== Information supplied

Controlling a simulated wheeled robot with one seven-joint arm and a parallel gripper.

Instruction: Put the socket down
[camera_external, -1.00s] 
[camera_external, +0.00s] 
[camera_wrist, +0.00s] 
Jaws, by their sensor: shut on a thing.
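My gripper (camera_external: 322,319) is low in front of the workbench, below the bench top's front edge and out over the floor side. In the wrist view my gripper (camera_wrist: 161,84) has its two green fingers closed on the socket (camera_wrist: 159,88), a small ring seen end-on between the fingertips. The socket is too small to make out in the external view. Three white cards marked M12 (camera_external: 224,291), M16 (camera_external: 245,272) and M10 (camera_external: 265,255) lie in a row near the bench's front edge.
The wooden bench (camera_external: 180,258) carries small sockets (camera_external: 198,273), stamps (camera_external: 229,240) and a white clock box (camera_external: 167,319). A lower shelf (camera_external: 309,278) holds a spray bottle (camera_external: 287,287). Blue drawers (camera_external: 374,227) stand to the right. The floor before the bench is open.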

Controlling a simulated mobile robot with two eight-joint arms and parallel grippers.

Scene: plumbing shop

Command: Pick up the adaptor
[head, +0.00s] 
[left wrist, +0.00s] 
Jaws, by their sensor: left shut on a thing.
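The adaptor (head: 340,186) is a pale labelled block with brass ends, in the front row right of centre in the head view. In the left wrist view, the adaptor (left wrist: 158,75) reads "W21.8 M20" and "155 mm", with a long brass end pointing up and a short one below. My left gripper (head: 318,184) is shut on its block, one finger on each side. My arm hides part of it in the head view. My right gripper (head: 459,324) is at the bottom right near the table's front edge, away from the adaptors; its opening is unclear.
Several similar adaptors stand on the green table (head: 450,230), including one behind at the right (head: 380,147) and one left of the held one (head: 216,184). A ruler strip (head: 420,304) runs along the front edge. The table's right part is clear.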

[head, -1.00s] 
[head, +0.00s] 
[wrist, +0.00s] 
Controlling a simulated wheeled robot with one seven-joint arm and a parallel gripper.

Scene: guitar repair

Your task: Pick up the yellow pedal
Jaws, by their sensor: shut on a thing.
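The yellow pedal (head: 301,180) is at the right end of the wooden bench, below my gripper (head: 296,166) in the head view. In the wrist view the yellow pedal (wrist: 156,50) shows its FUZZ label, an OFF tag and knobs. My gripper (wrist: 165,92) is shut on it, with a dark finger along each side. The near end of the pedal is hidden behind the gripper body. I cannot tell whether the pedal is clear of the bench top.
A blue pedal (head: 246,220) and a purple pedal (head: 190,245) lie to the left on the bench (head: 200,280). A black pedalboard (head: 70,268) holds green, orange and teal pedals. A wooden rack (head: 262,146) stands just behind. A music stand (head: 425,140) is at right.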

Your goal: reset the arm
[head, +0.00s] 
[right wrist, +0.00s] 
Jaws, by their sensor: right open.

====

* Requirements *
Return every entry verbatim.

* Output of the task *
Controlling a simulated wheeled robot with one seven-joint arm and a parallel gripper.

Instruction: Put the socket down
[camera_external, -1.00s] 
[camera_external, +0.00s] 
[camera_wrist, +0.00s] 
Jaws, by their sensor: shut on a thing.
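My gripper (camera_external: 322,319) is low in front of the workbench, below the bench top's front edge and out over the floor side. In the wrist view my gripper (camera_wrist: 161,84) has its two green fingers closed on the socket (camera_wrist: 159,88), a small ring seen end-on between the fingertips. The socket is too small to make out in the external view. Three white cards marked M12 (camera_external: 224,291), M16 (camera_external: 245,272) and M10 (camera_external: 265,255) lie in a row near the bench's front edge.
The wooden bench (camera_external: 180,258) carries small sockets (camera_external: 198,273), stamps (camera_external: 229,240) and a white clock box (camera_external: 167,319). A lower shelf (camera_external: 309,278) holds a spray bottle (camera_external: 287,287). Blue drawers (camera_external: 374,227) stand to the right. The floor before the bench is open.

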Controlling a simulated mobile robot with two eight-joint arms and parallel grippers.

Scene: plumbing shop

Command: Pick up the adaptor
[head, +0.00s] 
[left wrist, +0.00s] 
Jaws, by their sensor: left shut on a thing.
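The adaptor (head: 340,186) is a pale labelled block with brass ends, in the front row right of centre in the head view. In the left wrist view, the adaptor (left wrist: 158,75) reads "W21.8 M20" and "155 mm", with a long brass end pointing up and a short one below. My left gripper (head: 318,184) is shut on its block, one finger on each side. My arm hides part of it in the head view. My right gripper (head: 459,324) is at the bottom right near the table's front edge, away from the adaptors; its opening is unclear.
Several similar adaptors stand on the green table (head: 450,230), including one behind at the right (head: 380,147) and one left of the held one (head: 216,184). A ruler strip (head: 420,304) runs along the front edge. The table's right part is clear.

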[head, -1.00s] 
[head, +0.00s] 
[wrist, +0.00s] 
Controlling a simulated wheeled robot with one seven-joint arm and a parallel gripper.

Scene: guitar repair

Your task: Pick up the yellow pedal
Jaws, by their sensor: shut on a thing.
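The yellow pedal (head: 301,180) is at the right end of the wooden bench, below my gripper (head: 296,166) in the head view. In the wrist view the yellow pedal (wrist: 156,50) shows its FUZZ label, an OFF tag and knobs. My gripper (wrist: 165,92) is shut on it, with a dark finger along each side. The near end of the pedal is hidden behind the gripper body. I cannot tell whether the pedal is clear of the bench top.
A blue pedal (head: 246,220) and a purple pedal (head: 190,245) lie to the left on the bench (head: 200,280). A black pedalboard (head: 70,268) holds green, orange and teal pedals. A wooden rack (head: 262,146) stands just behind. A music stand (head: 425,140) is at right.

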Your goal: reset the arm
[head, +0.00s] 
[right wrist, +0.00s] 
Jaws, by their sensor: right open.

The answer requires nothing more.